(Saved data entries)
______

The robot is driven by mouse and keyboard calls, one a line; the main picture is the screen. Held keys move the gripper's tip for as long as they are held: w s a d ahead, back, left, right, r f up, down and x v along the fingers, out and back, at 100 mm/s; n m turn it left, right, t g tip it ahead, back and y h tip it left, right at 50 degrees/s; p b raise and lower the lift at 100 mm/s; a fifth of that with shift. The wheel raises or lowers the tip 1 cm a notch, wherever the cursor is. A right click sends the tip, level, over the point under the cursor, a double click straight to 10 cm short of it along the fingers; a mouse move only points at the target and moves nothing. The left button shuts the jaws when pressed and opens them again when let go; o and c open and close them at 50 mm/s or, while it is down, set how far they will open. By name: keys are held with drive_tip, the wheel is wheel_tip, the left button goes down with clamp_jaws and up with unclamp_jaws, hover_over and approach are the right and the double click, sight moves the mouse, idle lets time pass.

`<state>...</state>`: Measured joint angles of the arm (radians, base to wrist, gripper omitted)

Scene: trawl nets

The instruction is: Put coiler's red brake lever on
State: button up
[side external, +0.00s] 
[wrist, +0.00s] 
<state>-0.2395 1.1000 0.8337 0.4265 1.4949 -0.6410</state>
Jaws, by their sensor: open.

______

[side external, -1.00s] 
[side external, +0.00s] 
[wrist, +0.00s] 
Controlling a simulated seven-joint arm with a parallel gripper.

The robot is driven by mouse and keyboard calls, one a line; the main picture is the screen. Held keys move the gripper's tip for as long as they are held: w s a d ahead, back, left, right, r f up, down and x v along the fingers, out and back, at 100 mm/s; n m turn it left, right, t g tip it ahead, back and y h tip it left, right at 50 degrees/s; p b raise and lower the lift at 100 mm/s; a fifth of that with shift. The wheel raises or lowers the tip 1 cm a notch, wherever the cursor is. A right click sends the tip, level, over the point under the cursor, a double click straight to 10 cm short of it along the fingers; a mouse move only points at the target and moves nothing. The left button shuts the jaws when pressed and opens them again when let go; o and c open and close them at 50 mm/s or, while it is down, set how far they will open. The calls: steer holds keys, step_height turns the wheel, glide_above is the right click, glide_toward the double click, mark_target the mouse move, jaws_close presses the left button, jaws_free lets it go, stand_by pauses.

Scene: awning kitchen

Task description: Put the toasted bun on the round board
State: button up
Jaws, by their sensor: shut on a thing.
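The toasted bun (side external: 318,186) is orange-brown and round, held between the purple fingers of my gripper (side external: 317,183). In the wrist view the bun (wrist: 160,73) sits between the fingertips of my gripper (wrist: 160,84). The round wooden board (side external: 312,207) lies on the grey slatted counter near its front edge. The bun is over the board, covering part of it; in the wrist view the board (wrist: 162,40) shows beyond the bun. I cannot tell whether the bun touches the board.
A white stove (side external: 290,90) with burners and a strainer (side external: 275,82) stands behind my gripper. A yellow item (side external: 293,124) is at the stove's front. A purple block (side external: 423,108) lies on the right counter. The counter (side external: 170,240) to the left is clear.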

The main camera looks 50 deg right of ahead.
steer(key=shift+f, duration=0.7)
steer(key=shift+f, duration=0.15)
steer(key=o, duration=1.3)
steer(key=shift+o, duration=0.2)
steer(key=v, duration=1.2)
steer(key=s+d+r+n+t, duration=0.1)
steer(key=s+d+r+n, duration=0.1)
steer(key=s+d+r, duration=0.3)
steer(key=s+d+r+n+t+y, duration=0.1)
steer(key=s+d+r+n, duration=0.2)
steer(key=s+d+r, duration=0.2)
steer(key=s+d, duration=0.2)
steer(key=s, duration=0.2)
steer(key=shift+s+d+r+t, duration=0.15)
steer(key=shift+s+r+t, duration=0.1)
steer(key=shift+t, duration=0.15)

______

Search the material above for "joint". Pull out each line where it shows up.

### Finished task
`<state>...</state>`: Measured joint angles of the arm (radians, base to wrist, gripper omitted)
Controlling a simulated seven-joint arm with a parallel gripper.

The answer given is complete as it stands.